Depois do episódio, a direção do colégio indicou que o homem participasse, na quarta-feira, da reunião do Conselho da Escola, prevista para acontecer às 15h. Ele não compareceu ao encontro, mas acionou a PM.
Os PMs permaneceram dentro da Emei por pouco mais de uma hora. A abordagem foi considerada hostil por testemunhas. A supervisora de ensino foi acionada e também compareceu ao local.
Aos agentes, a direção da Emei citou as leis nº 10.639/03 e nº 11.645/08, que tornam obrigatório em todo o território nacional o ensino de história e cultura afro-brasileira, e explicou que a atividade não tinha caráter doutrinário. As crianças teriam apenas ouvido a história do livro e fizeram um desenho na sequência.
Em nota, a SSP afirmou que, ao atender à ocorrência, os policiais conversaram com as partes – pai e diretora da instituição de ensino.

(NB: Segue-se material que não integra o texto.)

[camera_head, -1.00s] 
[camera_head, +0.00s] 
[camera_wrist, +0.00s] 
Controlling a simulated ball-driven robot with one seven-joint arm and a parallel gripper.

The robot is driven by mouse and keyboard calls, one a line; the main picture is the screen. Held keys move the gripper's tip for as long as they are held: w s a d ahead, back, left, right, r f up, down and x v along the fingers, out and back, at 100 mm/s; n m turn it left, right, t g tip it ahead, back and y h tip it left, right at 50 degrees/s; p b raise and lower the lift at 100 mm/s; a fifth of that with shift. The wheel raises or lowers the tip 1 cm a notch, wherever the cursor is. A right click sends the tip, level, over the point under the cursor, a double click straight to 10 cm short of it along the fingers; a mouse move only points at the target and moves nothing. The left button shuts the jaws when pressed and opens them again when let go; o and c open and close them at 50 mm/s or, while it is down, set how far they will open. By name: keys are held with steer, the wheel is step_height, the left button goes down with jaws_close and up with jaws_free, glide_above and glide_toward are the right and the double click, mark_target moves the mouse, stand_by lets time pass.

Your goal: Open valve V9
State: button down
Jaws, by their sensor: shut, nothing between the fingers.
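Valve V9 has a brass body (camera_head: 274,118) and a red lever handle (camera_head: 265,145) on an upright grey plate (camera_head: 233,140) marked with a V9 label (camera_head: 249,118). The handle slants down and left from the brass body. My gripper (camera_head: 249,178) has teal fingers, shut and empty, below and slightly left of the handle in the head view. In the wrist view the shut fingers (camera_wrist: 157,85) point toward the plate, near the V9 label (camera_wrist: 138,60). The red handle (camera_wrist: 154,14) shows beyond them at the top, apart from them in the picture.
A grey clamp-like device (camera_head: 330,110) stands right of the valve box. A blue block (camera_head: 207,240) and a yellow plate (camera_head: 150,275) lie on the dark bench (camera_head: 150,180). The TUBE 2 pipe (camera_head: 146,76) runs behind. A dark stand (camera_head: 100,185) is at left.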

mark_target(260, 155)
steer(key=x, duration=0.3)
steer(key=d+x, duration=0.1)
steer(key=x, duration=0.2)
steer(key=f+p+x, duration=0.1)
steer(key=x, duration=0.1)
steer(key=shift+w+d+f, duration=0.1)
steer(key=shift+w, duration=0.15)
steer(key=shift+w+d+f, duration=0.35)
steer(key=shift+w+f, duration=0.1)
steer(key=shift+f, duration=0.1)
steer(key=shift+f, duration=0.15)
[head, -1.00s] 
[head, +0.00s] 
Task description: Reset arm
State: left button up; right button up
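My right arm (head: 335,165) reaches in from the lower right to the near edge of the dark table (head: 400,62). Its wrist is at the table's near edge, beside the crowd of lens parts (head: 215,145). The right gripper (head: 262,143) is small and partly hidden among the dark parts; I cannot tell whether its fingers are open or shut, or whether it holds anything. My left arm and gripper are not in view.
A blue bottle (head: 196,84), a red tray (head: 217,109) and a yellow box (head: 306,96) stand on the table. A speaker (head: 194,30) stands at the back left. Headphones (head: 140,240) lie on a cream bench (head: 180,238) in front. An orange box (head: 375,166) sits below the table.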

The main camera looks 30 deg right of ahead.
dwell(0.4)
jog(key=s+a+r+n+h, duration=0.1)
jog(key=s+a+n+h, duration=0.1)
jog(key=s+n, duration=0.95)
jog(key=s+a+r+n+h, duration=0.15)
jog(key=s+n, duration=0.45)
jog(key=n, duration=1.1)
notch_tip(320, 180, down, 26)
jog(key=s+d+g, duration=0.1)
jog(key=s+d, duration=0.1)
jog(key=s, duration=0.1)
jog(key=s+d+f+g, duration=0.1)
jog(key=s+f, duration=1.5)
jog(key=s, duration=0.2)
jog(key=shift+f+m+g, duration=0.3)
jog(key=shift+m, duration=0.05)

“Ambos foram orientados a registrar boletim de ocorrência, caso julgassem necessário. A Corregedoria da PM está à disposição para apurar eventuais denúncias sobre a conduta policial”, disse a pasta.
A SSP acrescentou, ainda, que o uso do armamento, que inclui metralhadora, faz parte do Equipamento de Proteção Individual (EPI) dos policiais e é portado durante todo o turno de serviço.
Já a Prefeitura de São Paulo, por meio da SME, informou que o pai da estudante recebeu esclarecimentos de que o trabalho apresentado por sua filha integra uma produção coletiva do grupo.
“A atividade faz parte de propostas pedagógicas da escola, que tornam obrigatório o ensino de história e cultura afro-brasileira e indígena dentro do Currículo da Cidade de São Paulo”, reforçou a gestão municipal.